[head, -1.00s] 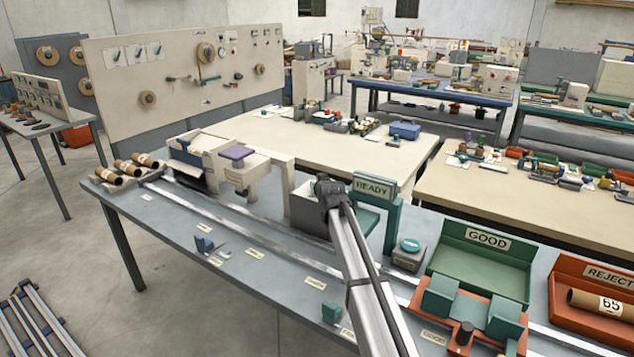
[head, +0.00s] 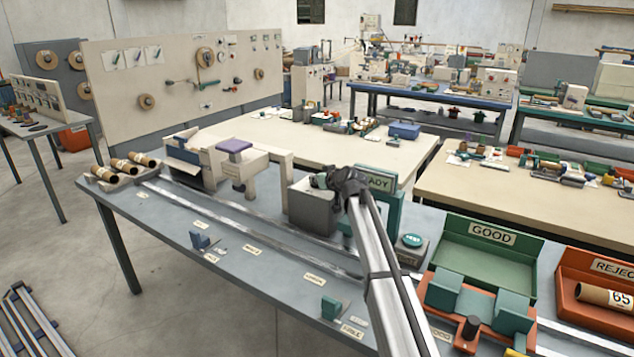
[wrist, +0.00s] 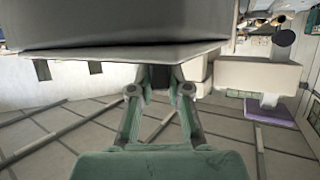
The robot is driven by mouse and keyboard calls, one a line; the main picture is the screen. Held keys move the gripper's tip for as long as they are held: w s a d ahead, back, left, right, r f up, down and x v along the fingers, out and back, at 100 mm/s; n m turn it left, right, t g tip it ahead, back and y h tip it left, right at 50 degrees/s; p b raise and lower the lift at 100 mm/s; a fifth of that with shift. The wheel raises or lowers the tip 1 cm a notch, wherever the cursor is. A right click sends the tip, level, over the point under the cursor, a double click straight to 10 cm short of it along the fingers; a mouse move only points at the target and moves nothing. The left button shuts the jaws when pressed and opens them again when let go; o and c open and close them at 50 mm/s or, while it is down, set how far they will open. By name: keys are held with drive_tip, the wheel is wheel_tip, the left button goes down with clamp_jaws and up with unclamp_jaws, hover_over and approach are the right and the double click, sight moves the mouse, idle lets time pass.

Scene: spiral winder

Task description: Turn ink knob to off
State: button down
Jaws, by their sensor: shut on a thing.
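My gripper (wrist: 160,88) shows in the wrist view with its two green-grey fingers converging. It is shut on a small dark piece (wrist: 160,76) under the edge of a grey box; this looks like the ink knob, though most of it is hidden. The arm covers part of the sign. I cannot read the knob's setting.
A beige machine with a purple pad (head: 234,146) stands left of the box. The green button (head: 411,241), GOOD bin (head: 490,258) and REJECT bin (head: 600,290) are to the right. Metal rails (head: 240,226) run along the bench.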

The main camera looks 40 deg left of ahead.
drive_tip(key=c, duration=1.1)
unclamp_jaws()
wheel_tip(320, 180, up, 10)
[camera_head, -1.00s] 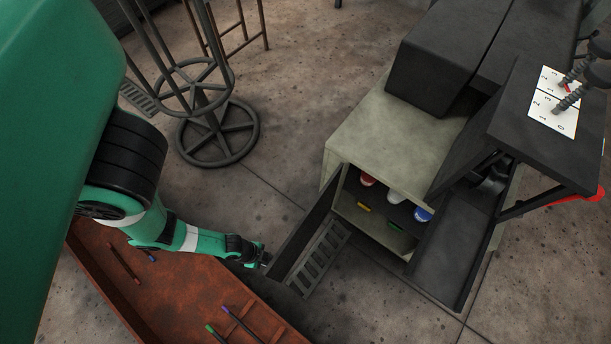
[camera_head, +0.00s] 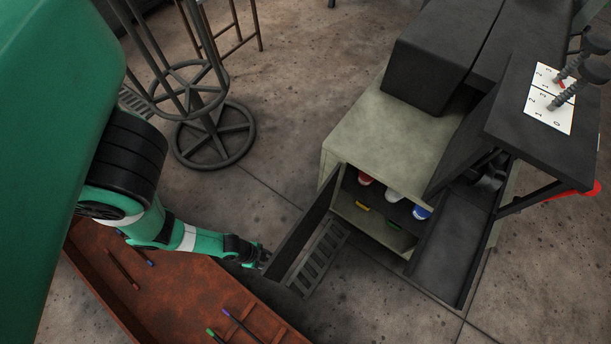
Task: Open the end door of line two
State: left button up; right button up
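A pale grey-green cabinet (camera_head: 378,133) stands right of centre with its front open. A dark door panel (camera_head: 304,238) stands swung outward at the cabinet's left front edge. Inside are red, white and blue round-ended items (camera_head: 421,212) and small yellow and green pieces below them. My left gripper (camera_head: 265,260) is at the outer end of the dark door, very close to it or touching; its fingers are too small and dark to read. No label in view marks line two.
A rust-brown tray (camera_head: 180,290) with several thin coloured-tip rods lies under my left arm. A slatted grate (camera_head: 318,258) is beside the door. A dark trough (camera_head: 451,250) and a desk with a numbered card (camera_head: 550,98) are right. A wheel-based stand (camera_head: 214,135) is upper left.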

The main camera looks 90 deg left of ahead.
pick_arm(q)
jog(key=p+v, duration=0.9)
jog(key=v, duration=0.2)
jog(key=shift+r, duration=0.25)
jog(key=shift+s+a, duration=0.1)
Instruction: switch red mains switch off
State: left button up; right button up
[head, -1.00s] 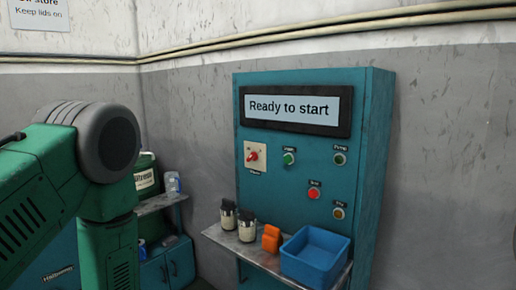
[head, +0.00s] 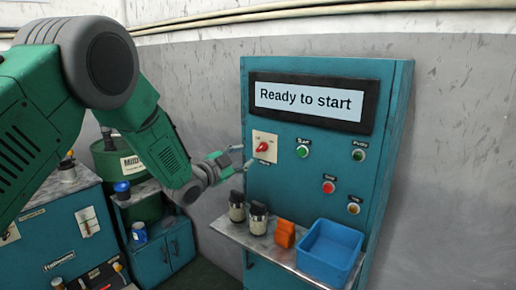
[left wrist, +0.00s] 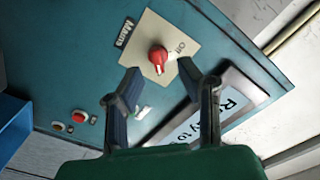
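The red mains switch (head: 263,147) is a red knob on a cream plate at the left of the teal cabinet front. In the left wrist view the knob (left wrist: 158,57) has its pale mark facing down the picture, not at the word "Off" on its right. My left gripper (head: 243,157) is just left of the switch plate in the head view, fingers toward the panel. In the left wrist view its two fingers (left wrist: 159,69) are spread apart with the knob showing between their tips. I see no contact. My right gripper is not in view.
The cabinet display (head: 309,101) reads "Ready to start". Green, red and amber buttons sit right of the switch. A shelf (head: 226,229) below holds two dark-topped jars, an orange object (head: 285,233) and a blue bin (head: 330,251). A bench and drum stand at left.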

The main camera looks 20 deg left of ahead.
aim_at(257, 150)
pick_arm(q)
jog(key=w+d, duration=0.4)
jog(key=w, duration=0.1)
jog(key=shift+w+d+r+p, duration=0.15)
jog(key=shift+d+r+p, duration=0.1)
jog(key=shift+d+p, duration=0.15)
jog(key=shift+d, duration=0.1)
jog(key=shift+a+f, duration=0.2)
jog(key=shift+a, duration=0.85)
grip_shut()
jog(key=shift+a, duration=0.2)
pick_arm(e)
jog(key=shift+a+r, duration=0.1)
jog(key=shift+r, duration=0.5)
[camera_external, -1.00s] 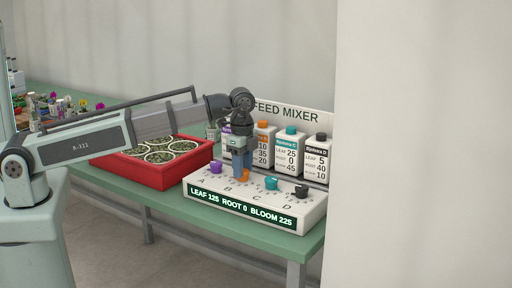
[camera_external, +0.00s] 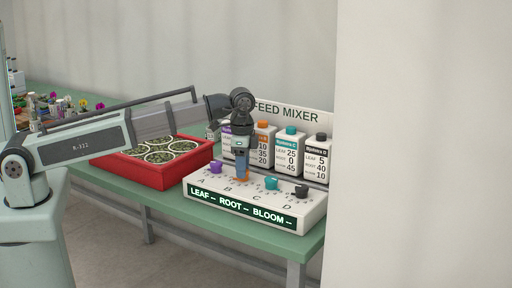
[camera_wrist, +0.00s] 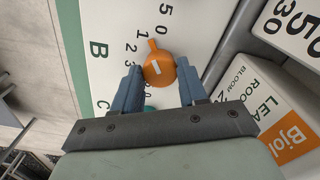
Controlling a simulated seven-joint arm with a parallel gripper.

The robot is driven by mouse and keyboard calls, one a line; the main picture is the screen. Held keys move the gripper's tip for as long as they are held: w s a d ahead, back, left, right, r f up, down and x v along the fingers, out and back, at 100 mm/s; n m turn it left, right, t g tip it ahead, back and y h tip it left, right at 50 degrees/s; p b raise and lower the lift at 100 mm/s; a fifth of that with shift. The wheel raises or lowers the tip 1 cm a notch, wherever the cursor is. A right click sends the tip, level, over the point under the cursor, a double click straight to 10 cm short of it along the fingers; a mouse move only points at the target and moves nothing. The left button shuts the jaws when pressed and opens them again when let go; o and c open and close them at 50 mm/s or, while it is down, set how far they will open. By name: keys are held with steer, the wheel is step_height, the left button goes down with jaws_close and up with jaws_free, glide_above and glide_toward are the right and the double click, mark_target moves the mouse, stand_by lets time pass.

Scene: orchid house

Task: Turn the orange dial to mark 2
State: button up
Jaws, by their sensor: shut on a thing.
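The dial has a small tab and a white line that point toward the top of that view, near the printed 0 and 1. I cannot tell exactly which mark it meets. In the external view my gripper (camera_external: 241,177) points straight down, and its fingers hide part of the dial.
A purple dial (camera_external: 216,168) is left of my gripper; a teal dial (camera_external: 271,183) and a black dial (camera_external: 302,191) are to its right. Bottles, including a teal-capped one (camera_external: 290,148), stand close behind. A red tray (camera_external: 176,176) of round green pots is at left.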

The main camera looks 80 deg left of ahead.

→ Your task: Reproduce each entry verbatim, excluding any embedded images.

→ Result of the exercise:
[head, -1.00s] 
[head, +0.00s] 
[wrist, +0.00s] 
The robot is driven by mouse and keyboard calls, one a line; the main picture is the screen. Held keys move the gripper's tip for as long as they are held: w s a d ahead, back, left, right, r f up, down and x v along the fingers, out and back, at 100 mm/s; n m turn it left, right, t g tip it ahead, back and y h tip it left, right at 50 degrees/s; p b raise and lower the lift at 100 mm/s; a fifth of that with shift. The wheel raises or lowers the tip 1 cm a notch, wherever the cursor is. A right click sends the tip, level, over the point under the cursor, a double click straight to 10 cm short of it along the fingers; a mouse move only points at the target and moves nothing. The left button shuts the jaws when pressed and opens them again when let go; o and c open and close them at 50 mm/s or, while it is down, set how far they will open. By name: keys are held with drive_tip, the wheel is wheel_tip, the left button goes down with clamp_jaws and up with unclamp_jaws, hover_over and approach are the right and the double click, sight moves the mouse, idle lets time pass.

Scene: spiral winder

Task description: Turn ink knob to off
State: button down
Jaws, by their sensor: shut on a thing.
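My gripper (wrist: 160,88) shows in the wrist view with its two green-grey fingers converging. It is shut on a small dark piece (wrist: 160,76) under the edge of a grey box; this looks like the ink knob, though most of it is hidden. The arm covers part of the sign. I cannot read the knob's setting.
A beige machine with a purple pad (head: 234,146) stands left of the box. The green button (head: 411,241), GOOD bin (head: 490,258) and REJECT bin (head: 600,290) are to the right. Metal rails (head: 240,226) run along the bench.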

The main camera looks 40 deg left of ahead.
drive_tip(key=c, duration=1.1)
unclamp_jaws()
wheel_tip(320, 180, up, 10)
[camera_head, -1.00s] 
[camera_head, +0.00s] 
Task: Open the end door of line two
State: left button up; right button up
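A pale grey-green cabinet (camera_head: 378,133) stands right of centre with its front open. A dark door panel (camera_head: 304,238) stands swung outward at the cabinet's left front edge. Inside are red, white and blue round-ended items (camera_head: 421,212) and small yellow and green pieces below them. My left gripper (camera_head: 265,260) is at the outer end of the dark door, very close to it or touching; its fingers are too small and dark to read. No label in view marks line two.
A rust-brown tray (camera_head: 180,290) with several thin coloured-tip rods lies under my left arm. A slatted grate (camera_head: 318,258) is beside the door. A dark trough (camera_head: 451,250) and a desk with a numbered card (camera_head: 550,98) are right. A wheel-based stand (camera_head: 214,135) is upper left.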

The main camera looks 90 deg left of ahead.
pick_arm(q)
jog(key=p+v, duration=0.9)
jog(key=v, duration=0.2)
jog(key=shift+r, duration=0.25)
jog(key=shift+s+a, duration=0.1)
Instruction: switch red mains switch off
State: left button up; right button up
[head, -1.00s] 
[head, +0.00s] 
[left wrist, +0.00s] 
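The red mains switch (head: 263,147) is a red knob on a cream plate at the left of the teal cabinet front. In the left wrist view the knob (left wrist: 158,57) has its pale mark facing down the picture, not at the word "Off" on its right. My left gripper (head: 243,157) is just left of the switch plate in the head view, fingers toward the panel. In the left wrist view its two fingers (left wrist: 159,69) are spread apart with the knob showing between their tips. I see no contact. My right gripper is not in view.
The cabinet display (head: 309,101) reads "Ready to start". Green, red and amber buttons sit right of the switch. A shelf (head: 226,229) below holds two dark-topped jars, an orange object (head: 285,233) and a blue bin (head: 330,251). A bench and drum stand at left.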

The main camera looks 20 deg left of ahead.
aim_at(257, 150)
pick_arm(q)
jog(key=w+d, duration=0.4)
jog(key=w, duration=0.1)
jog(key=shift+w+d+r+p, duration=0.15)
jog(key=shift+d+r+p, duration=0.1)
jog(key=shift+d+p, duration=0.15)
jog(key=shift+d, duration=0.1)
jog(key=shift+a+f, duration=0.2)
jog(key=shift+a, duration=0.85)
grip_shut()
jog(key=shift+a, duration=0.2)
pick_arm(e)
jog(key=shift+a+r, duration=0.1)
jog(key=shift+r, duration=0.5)
[camera_external, -1.00s] 
[camera_external, +0.00s] 
[camera_wrist, +0.00s] 
Controlling a simulated seven-joint arm with a parallel gripper.

The robot is driven by mouse and keyboard calls, one a line; the main picture is the screen. Held keys move the gripper's tip for as long as they are held: w s a d ahead, back, left, right, r f up, down and x v along the fingers, out and back, at 100 mm/s; n m turn it left, right, t g tip it ahead, back and y h tip it left, right at 50 degrees/s; p b raise and lower the lift at 100 mm/s; a fifth of that with shift. The wheel raises or lowers the tip 1 cm a notch, wherever the cursor is. A right click sends the tip, level, over the point under the cursor, a double click straight to 10 cm short of it along the fingers; a mouse move only points at the target and moves nothing. The left button shuts the jaws when pressed and opens them again when let go; o and c open and close them at 50 mm/s or, while it is down, set how far they will open. By name: keys are held with steer, the wheel is step_height, the left button goes down with jaws_close and up with jaws_free, glide_above and glide_toward are the right and the double click, mark_target moves the mouse, stand_by lets time pass.

Scene: orchid house

Task: Turn the orange dial to mark 2
State: button up
Jaws, by their sensor: shut on a thing.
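The dial has a small tab and a white line that point toward the top of that view, near the printed 0 and 1. I cannot tell exactly which mark it meets. In the external view my gripper (camera_external: 241,177) points straight down, and its fingers hide part of the dial.
A purple dial (camera_external: 216,168) is left of my gripper; a teal dial (camera_external: 271,183) and a black dial (camera_external: 302,191) are to its right. Bottles, including a teal-capped one (camera_external: 290,148), stand close behind. A red tray (camera_external: 176,176) of round green pots is at left.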

The main camera looks 80 deg left of ahead.

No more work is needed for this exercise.